あまりの人の多さに行ってみなかったのですが、裏手にある庭園は1944(昭和19)年6月26日に国の名勝に指定されているそうです。上段が枯山水、下段が心字池を配した池泉回遊式で、「その規模の大きさと美しさは他に類を見ない」と言われます。この辺りの寺院をあと100近くうろうろしようという目論見なのですから、人の少なそうなときにまたゆっくり訪ねたいと思います。

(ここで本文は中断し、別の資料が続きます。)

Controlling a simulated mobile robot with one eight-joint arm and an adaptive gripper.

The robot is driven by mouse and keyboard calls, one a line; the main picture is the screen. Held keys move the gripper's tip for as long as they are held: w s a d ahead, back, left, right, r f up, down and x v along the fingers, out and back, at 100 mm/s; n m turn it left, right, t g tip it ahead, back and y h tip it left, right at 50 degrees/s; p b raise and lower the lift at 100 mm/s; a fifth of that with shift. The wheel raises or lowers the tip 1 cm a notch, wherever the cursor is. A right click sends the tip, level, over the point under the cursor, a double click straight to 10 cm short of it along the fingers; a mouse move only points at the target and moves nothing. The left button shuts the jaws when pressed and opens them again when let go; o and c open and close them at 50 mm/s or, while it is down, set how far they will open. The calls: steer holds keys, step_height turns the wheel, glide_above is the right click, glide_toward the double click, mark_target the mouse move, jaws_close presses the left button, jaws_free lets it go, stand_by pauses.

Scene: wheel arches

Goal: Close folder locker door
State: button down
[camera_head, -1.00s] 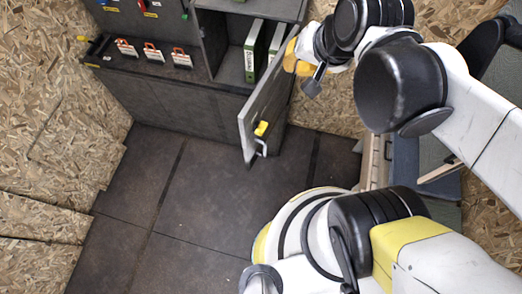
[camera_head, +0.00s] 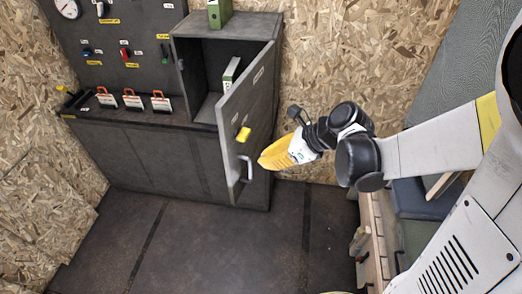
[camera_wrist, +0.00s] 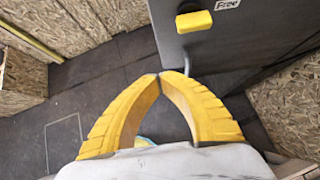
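The folder locker (camera_head: 190,52) is a grey box on the back cabinet. Its grey door (camera_head: 244,115) stands open, swung out toward me. The door has a yellow latch knob (camera_head: 243,133) and a pale handle (camera_head: 246,168). My gripper (camera_head: 262,160) is at the right of the door, near its handle. In the wrist view, the yellow fingertips (camera_wrist: 160,76) meet with nothing seen between them. The door (camera_wrist: 270,38), with its yellow knob (camera_wrist: 194,21) and a "Free" label, fills the top right there. The handle (camera_wrist: 178,62) is just beyond the fingertips; contact cannot be told.
A wooden drawer unit (camera_head: 371,235) stands at the right. The dark floor (camera_head: 225,245) in front is clear.

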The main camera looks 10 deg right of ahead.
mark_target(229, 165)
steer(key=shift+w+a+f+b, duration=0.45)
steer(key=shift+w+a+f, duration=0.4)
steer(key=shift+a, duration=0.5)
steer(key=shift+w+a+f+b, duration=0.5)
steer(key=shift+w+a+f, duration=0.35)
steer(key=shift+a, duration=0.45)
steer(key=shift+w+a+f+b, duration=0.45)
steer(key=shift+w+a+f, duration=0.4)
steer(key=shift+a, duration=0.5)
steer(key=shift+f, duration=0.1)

こんな大きなお寺で、訪れる人も多いのに、御朱印を僧侶が筆をとって一つ一つ手書きしてくださるのは、当たり前の風景かもしれませんが、ちょっと驚きました。小さなお寺でも印刷、あるいは複写したものに判だけ押して日付を書き込むというところが多いので。汗だくで御朱印を書いてくださっている僧侶の前には、御朱印帳が山のように積まれていました。団体さんより一歩だけ、先に御朱印帳を差し出したのは本当にラッキーでした(^_^;)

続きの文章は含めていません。